--- Data excerpt ---

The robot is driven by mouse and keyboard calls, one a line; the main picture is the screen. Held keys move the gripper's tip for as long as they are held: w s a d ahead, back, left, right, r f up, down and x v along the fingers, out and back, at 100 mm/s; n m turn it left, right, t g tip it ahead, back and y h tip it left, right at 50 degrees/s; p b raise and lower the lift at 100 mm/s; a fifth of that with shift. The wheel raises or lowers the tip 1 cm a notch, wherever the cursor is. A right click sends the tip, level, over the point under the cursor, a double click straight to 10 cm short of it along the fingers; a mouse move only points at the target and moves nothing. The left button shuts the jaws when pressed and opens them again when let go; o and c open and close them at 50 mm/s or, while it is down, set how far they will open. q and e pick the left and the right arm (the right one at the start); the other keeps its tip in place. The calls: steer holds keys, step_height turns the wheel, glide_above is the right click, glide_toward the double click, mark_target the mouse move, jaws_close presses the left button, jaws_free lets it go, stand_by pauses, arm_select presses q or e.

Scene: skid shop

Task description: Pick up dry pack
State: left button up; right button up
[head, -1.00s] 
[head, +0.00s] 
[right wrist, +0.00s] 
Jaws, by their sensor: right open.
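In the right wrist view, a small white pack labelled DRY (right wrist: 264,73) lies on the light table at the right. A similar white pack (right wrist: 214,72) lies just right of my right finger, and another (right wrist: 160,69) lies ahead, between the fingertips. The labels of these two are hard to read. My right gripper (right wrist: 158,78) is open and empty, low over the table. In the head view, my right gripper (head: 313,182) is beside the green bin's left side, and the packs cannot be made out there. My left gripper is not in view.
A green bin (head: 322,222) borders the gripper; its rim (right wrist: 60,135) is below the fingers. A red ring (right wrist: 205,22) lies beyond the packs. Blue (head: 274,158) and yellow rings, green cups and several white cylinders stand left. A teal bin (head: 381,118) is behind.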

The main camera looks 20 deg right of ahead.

---

Problem to solve: Extract verbatim only those lines that run from the line with "Task description: Pick up dry pack" to the line with "[right wrist, +0.00s]", inclusive.

Result below:
Task description: Pick up dry pack
State: left button up; right button up
[head, -1.00s] 
[head, +0.00s] 
[right wrist, +0.00s] 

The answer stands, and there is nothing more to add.